Senegal'de yıllık yaklaşık 500 bin ton tuz üretiliyor ve bu üretim büyük ölçüde geleneksel yöntemlerle gerçekleştiriliyor. Endüstriyel üretim Fransız sömürgesi döneminde 20. yüzyılın başında başlamış olsa da, rafine etme altyapısının yetersizliği nedeniyle tuz sektöründe hala geleneksel yöntemler hakim.

Senegal'deki tuz üretiminin büyük kısmı, ülke genelindeki 15 bin küçük ölçekli üretici tarafından yapılmaktadır. Üreticiler, tuz gölleri ve kuyularında biriken tuzu, insan gücüyle elekten geçirip kurumaya bırakıyorlar. Martta başlayan tuz çıkarma işlemi, yağmur sezonuyla sona eriyor. Tuzun çıkarılması için kuru ve nemsiz havaya ihtiyaç duyuluyor.

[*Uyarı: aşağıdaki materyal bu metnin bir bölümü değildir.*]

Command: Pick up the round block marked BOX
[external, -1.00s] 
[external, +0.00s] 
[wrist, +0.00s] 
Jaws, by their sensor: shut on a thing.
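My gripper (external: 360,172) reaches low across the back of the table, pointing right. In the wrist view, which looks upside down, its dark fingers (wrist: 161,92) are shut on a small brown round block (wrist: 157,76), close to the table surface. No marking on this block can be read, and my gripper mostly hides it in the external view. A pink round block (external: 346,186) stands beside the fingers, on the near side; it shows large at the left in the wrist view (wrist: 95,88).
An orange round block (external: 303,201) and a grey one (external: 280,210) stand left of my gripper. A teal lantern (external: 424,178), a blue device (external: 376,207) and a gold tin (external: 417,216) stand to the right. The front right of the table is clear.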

Başkent Dakar'a yaklaşık 200 kilometre mesafedeki Sine Saloum Deltası'nda ise tuz kuyuları kadınlara emanet edilmiş durumda. Palmarin bölgesindeki irili ufaklı yüzlerce tuz kuyusunda genellikle 50 yaşını geçmiş kadınlar çalışıyor. Bu kadınlar, gün doğmadan evlerinden çıkarak tuz kuyularına gidiyor ve güneş henüz yükselmeden kuyulara ulaşıyorlar. Kuyulardan çıkarılan tuz, brandaların üzerinde kurutuluyor.

Derinliği bir metreyi geçmeyen tuz kuyuları, içindeki mikroalglere göre pembeden yeşile kadar çeşitli renklere bürünüyor. Bu renkli kuyular, havadan bakıldığında görsel şölen sunuyor. Kuyulardan çıkarılıp hemen satılmayan tuzlar ise rengarenk kumaşlara sarılarak dış etkenlerden korunuyor. Palmarin'deki tuz kuyuları, fotoğrafçılıkla ilgilenen yerli ve yabancı turistlerin Senegal'deki önemli güzergahlarından biri olarak biliniyor.

Samsam köyünün sakinlerinden 53 yaşındaki Penda Sarr, anneannesinden kalan 3 kuyuda kardeşi Oumy Sarr ile birlikte çalışıyor. Sarr, sabah 07.00 sularında kuyuların başına geçiyor, öğle sıcağı başlamadan evine dönüyor ve öğleden sonra tekrar kuyulara gidiyor. Hava kararana kadar kuyuda biriken tuzları elekten geçirip bir kenarda topluyor.

Tuzculuğun kadınlar arasında nesilden nesle aktarıldığını belirten Sarr, annesi ve anneannesinin de tuz kuyularında çalıştığını söylüyor. İşlenmemiş tuzu 25 kilogramlık çuvallarda 3 bin CFA'ya (yaklaşık 5 ABD doları) sattıklarını kaydeden Sarr, geçen sene 60 çuval tuz sattığını belirtiyor. Paraya sıkıştıklarında tuzu daha ucuza sattıklarını, ancak ekime kadar bekleyebilirlerse fiyatların arttığını ve bu parayla çocuklarının okul masraflarını karşıladığını ifade ediyor. Ellerinin ve gözlerinin tuzdan kavrulduğunu belirten Sarr, bu işin zorluklarına rağmen tuzdan gelen para sayesinde çocuklarını okula gönderebildiğini söylüyor.